I have immersed myself in the study of whole grain baking, to unlock the secrets of light and flavorful baked goods bearing the standard of nutrition value I can feel happy with. In my quest one of the books I came across was The Laurel’s Kitchen Bread Book. Part explanatory textbook, and part intriguing and well-researched recipes, I have read and re-read this homey but brilliant cookbook. I have spent days working through the 5+ pages of information on the Flemish Desem-based sourdough. The sourdoughs have turned our rustic and authentic-tasting.
But in the Milk & Eggs section I have found this yeast-raised gem of a loaf, Fresh Milk Bread. Perhaps the waiting time might exceed your typical sandwich loaf prep time, but the flavor of this bread is unparalleled. Using only the most basic but beautiful ingredients, as I discovered, this bread has one specific. You must weigh your flour. The first time I had made this I had made these loaves I hadn’t been overwhelmed and I had to add additional flour in order for the dough to “feel” right. But flour is a finicky thing and can weigh anywhere from 4-6 ounces per cup and I was using the volume measurement of cups.

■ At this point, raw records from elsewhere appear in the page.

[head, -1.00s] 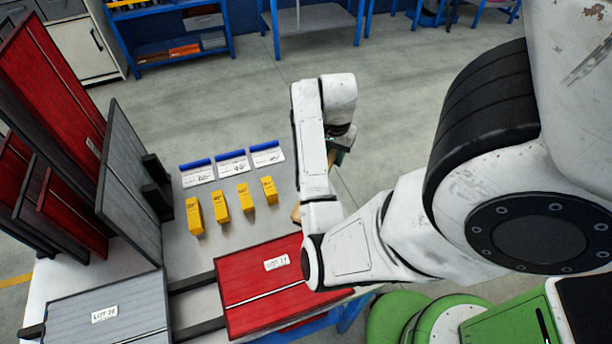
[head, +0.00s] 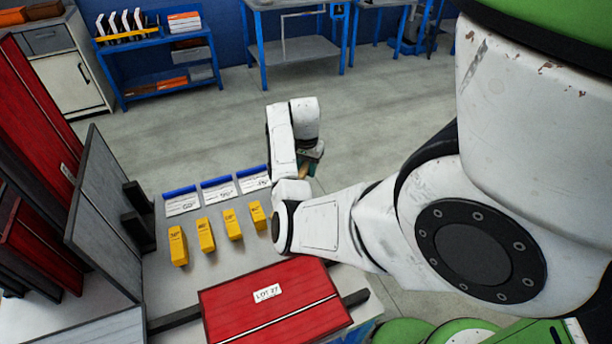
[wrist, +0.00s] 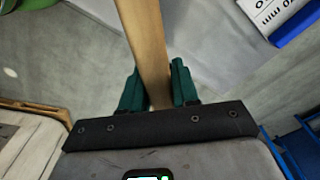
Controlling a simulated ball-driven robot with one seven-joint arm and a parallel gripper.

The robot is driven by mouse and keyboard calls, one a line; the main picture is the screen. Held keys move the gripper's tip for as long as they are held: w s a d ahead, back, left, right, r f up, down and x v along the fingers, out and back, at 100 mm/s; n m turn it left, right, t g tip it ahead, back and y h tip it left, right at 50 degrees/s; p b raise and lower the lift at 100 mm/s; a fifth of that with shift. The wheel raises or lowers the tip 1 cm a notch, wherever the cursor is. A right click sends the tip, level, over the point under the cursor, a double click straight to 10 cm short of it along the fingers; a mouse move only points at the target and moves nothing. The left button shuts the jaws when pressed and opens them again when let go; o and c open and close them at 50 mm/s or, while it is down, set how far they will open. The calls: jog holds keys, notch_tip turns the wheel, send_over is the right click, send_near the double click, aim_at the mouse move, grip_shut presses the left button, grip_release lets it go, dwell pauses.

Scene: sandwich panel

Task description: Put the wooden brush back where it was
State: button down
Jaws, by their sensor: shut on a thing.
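The wooden brush shows in the wrist view as a long pale wooden bar (wrist: 144,38) running up from between the teal fingers of my gripper (wrist: 157,86). The fingers are shut on it from both sides. Its bristles cannot be made out. In the head view my gripper (head: 312,155) is at the table's far right corner, partly hidden by my own arm. A small piece of the brush (head: 304,173) shows below it. I cannot tell whether the brush touches the table (head: 180,288).
Several yellow blocks (head: 205,235) stand in a row before white cards with blue edges (head: 219,190). A red panel (head: 270,305) lies at the front. A grey panel (head: 105,220) and red panels (head: 35,240) stand at left. Open floor (head: 400,130) lies beyond.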

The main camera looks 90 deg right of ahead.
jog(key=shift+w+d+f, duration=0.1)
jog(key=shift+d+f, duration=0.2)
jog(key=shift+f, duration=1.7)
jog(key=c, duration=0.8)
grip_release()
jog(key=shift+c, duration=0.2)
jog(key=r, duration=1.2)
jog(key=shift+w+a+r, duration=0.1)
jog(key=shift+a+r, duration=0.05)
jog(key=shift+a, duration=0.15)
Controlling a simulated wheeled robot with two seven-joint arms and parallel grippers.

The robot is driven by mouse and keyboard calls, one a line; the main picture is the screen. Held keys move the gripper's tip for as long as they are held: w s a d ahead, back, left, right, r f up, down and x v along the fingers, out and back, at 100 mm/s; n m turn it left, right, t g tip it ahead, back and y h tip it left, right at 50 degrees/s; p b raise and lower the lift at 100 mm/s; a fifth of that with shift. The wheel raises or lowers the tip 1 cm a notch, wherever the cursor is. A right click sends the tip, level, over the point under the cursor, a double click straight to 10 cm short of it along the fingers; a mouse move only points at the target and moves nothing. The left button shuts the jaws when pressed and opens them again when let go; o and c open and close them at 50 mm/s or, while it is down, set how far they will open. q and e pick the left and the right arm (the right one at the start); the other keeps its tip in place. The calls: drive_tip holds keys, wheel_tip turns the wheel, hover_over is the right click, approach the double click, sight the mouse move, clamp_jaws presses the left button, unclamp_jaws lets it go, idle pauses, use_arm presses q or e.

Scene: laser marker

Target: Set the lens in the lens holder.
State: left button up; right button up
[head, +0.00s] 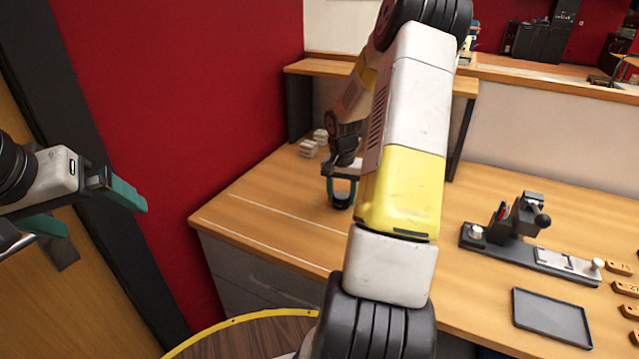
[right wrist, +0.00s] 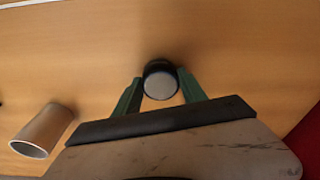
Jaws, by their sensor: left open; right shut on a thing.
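My right gripper (head: 341,190) is over the back left of the wooden table, partly hidden by my own arm. In the right wrist view its green fingers (right wrist: 161,92) are shut on a round, dark-rimmed piece with a pale grey face, which looks like the lens (right wrist: 160,84). I cannot tell whether the lens touches the table. My left gripper (head: 95,208) is open and empty at the far left, off the table. A dark rail device (head: 525,216) with a clamp-like head stands on the right of the table. I cannot tell which part is the lens holder.
A pale cup-like cylinder (right wrist: 42,132) lies near the right gripper. Small white blocks (head: 312,143) are at the back left. A black tray (head: 552,318) and wooden tags (head: 622,289) are at the right. The table's front left (head: 275,215) is clear.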

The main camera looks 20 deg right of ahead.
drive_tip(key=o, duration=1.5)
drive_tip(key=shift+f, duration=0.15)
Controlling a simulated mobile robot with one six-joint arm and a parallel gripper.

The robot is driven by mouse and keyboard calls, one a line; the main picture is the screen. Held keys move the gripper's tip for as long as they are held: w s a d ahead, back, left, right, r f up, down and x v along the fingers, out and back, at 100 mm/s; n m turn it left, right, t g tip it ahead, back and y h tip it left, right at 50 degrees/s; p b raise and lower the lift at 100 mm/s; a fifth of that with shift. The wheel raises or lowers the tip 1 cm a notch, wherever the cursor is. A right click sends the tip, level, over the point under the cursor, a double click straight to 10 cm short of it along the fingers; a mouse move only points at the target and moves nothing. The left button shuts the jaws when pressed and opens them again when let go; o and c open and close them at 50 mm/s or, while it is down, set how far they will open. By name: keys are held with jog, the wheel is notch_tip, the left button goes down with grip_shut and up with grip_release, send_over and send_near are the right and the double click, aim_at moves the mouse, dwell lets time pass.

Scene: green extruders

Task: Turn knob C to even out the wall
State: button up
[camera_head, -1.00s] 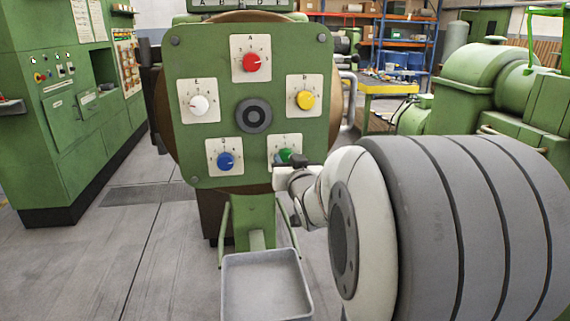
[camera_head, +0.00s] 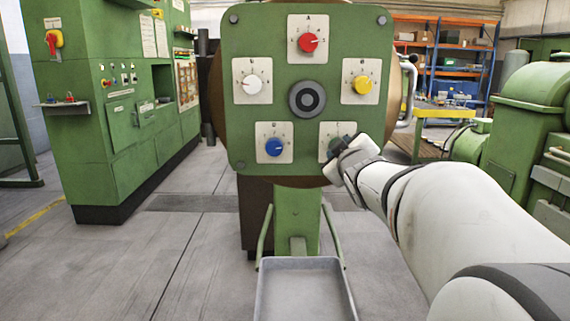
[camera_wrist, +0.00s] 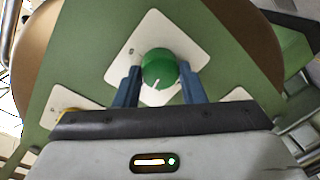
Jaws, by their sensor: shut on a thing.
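A green panel (camera_head: 258,120) carries several knobs on white dial plates. The green knob (camera_wrist: 160,64) at the panel's lower right has its plate (camera_wrist: 152,30) behind it; the plate's letter is too small to read surely. My gripper (camera_wrist: 160,86) is shut on the green knob, with a blue finger on each side. A white pointer line shows at the knob's edge facing my gripper.
The yellow knob (camera_head: 362,84) is just above my gripper, with red (camera_head: 308,42) and white (camera_head: 253,84) knobs farther off. A grey tray (camera_head: 300,263) lies below the panel. A green cabinet (camera_head: 110,150) stands left; floor between is clear.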

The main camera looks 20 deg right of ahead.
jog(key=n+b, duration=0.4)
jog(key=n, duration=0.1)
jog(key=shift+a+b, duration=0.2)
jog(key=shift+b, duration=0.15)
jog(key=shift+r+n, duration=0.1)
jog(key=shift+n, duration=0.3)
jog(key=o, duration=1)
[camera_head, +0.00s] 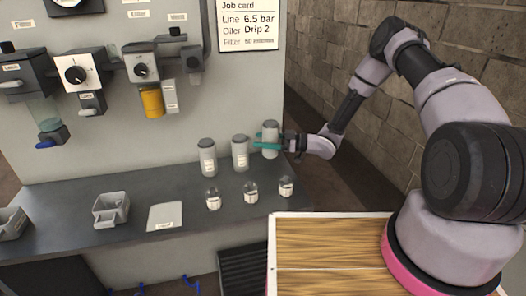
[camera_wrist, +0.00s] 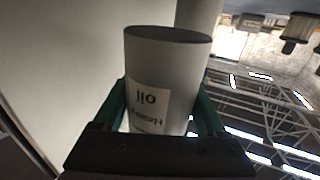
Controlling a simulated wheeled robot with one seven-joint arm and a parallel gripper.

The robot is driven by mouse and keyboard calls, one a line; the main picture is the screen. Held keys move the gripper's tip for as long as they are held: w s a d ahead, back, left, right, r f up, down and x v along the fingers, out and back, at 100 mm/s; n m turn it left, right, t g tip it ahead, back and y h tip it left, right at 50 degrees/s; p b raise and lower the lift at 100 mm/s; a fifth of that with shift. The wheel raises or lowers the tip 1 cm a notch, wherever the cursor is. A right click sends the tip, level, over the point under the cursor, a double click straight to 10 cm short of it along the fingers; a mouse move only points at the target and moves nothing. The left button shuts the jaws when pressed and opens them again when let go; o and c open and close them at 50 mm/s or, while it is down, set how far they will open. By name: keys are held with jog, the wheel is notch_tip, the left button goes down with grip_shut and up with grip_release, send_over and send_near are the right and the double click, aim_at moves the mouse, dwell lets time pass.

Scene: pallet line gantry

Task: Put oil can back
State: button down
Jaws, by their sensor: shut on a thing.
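My gripper (camera_head: 267,143) reaches in from the right and is shut on a grey oil can (camera_head: 270,128), the rightmost of three similar cans. In the wrist view, the oil can (camera_wrist: 168,62) stands between the green fingers, with a white label that reads "Heavy oil", upside down in that view. The can looks upright, at the back right of the grey bench. I cannot tell whether its base touches the bench. The other two cans, the middle one (camera_head: 240,152) and the left one (camera_head: 207,158), stand to its left.
Three small glass jars, including the right one (camera_head: 286,187), stand in front of the cans. A grey tray (camera_head: 110,211) and a flat plate (camera_head: 165,216) lie further left. Air-line units and a job card (camera_head: 248,24) hang on the panel behind. A wooden-topped surface (camera_head: 330,240) is in front.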

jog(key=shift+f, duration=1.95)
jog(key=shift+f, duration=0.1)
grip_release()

What I hadn’t realized is that newly-ground flour varies, in my case it was too light, with the particles still floaty and unsettled creating the more packed texture of flour that has sat for a bit. Ever since, with my scale, I have been able to turn out consistently flawless dough-with a even, tender, slice able crumb. The fragrance is evocative of the fields of grain and the buttery perfume of an old-time creamery. It is so gratifying to bake such easy, gorgeous bread every week or so. When my husband comes home, the house rich with the golden aroma of baked bread he usually has me sidling up to him practically purring about how these just might be the prettiest loaves I’ve ever made.
* Straight from The Laurel’s Kitchen Bread Book, by Laurel Robertson, with Carol Flinders and Bronwen Godfrey. The directions I have are more abbreviated then theirs, but then again, this post is more about finding an amazing everyday bread and less about research. If research were your desire, I definitely recommend this book as a wealth of delicious intelligence and bread-baking wisdom .
2 cups(475 ml ) fresh whole milk
1/4 cup (60 ml )honey
2 tsp (1/4 oz or 7 grams) active dry yeast
900 grams (6 cups)freshly ground whole wheat flour ( I favor white whole wheat for it’s “blonde” color and less nutty, easily adaptable flavor)
2 1/2 tsp (14 grams) sea salt (I use coarse Celtic grey sea salt)
1/2 cup (120 ml )more water
2 tbsp. (28 grams) cool butter
1. Scald the milk and cool. I usually just heat the milk until I see tiny bubbles appear around the edges of the saucepan rather than bothering with a thermometer. To cool quickly set the pan into a sink shallow-filled with cold water. Add honey and stir to dissolve.
2. While the milk heats, add the yeast to 1/2 cup warm water. Stir lightly to dissolve.
3. Set a large bowl, or the mixing bowl of your stand mixer, on the scale, remembering to tare back to zero before adding the flour. Add the salt and mix lightly to combine.
4. If your milk is lukewarm, make a well in the center of your bowl of flour and pour in the milk/honey and yeast/water mixtures. Mix with a wooden spoon or your hands into a shaggy mass. Knead vigorously by hand about 15 minutes, without adding more flour or in the stand mixer, with a dough hook, about 10 minutes. Add the extra water in to keep the dough from sticking to your hands, even though this might feel counter-intuitive. (Whole grain flours absorb water slower and this takes time. Additionally, there have been some days with differing humidity and temperatures where I have needed to add hardly any extra water. Keep in mind though, we are going for a moist dough, really nothing like a loaf of Italian or French bread.)
5. Cut the cool butter into small pieces before adding it a bit at a time to the mixer. Or hand-knead the butter into the dough. The texture will become more silky and even.
6. Turn the dough into a ball and set into a bowl, cover with a dish towel and allow to rise for about 1 1/2 hours in a draft-free place. (The counter top is usually fine, I don’t use the stove top for rising this recipe as it makes for a weaker, rapid rise.) If the dough doesn’t fill a hole poked gently into it or sighs, it is ready for the next rising.
7. Press dough down to deflate and form into a ball again. Allow to rise for about 45 minutes this time.
8. After the second rising, deflate again, slice the dough in half and allow to relax, in rounds, on the counter, a few minutes, while you preheat the oven to 350°, grease two bread pans, and wash up some dishes. Deflate once more and roll into loaves. Settle gently into the bread pans and allow to rise about a 1/2 hour or until a light finger-poke slowly fills back in with dough. Bake for about 40 minutes or until golden-topped and when the bottom of the loaf is thumped, it sounds hollow.
9. Cool (at least somewhat!) before slicing. Alternately make this recipe into excellent dinner rolls, baked for 15-20 minutes at 400° and possibly brushed with butter and poppy/sesame seeds.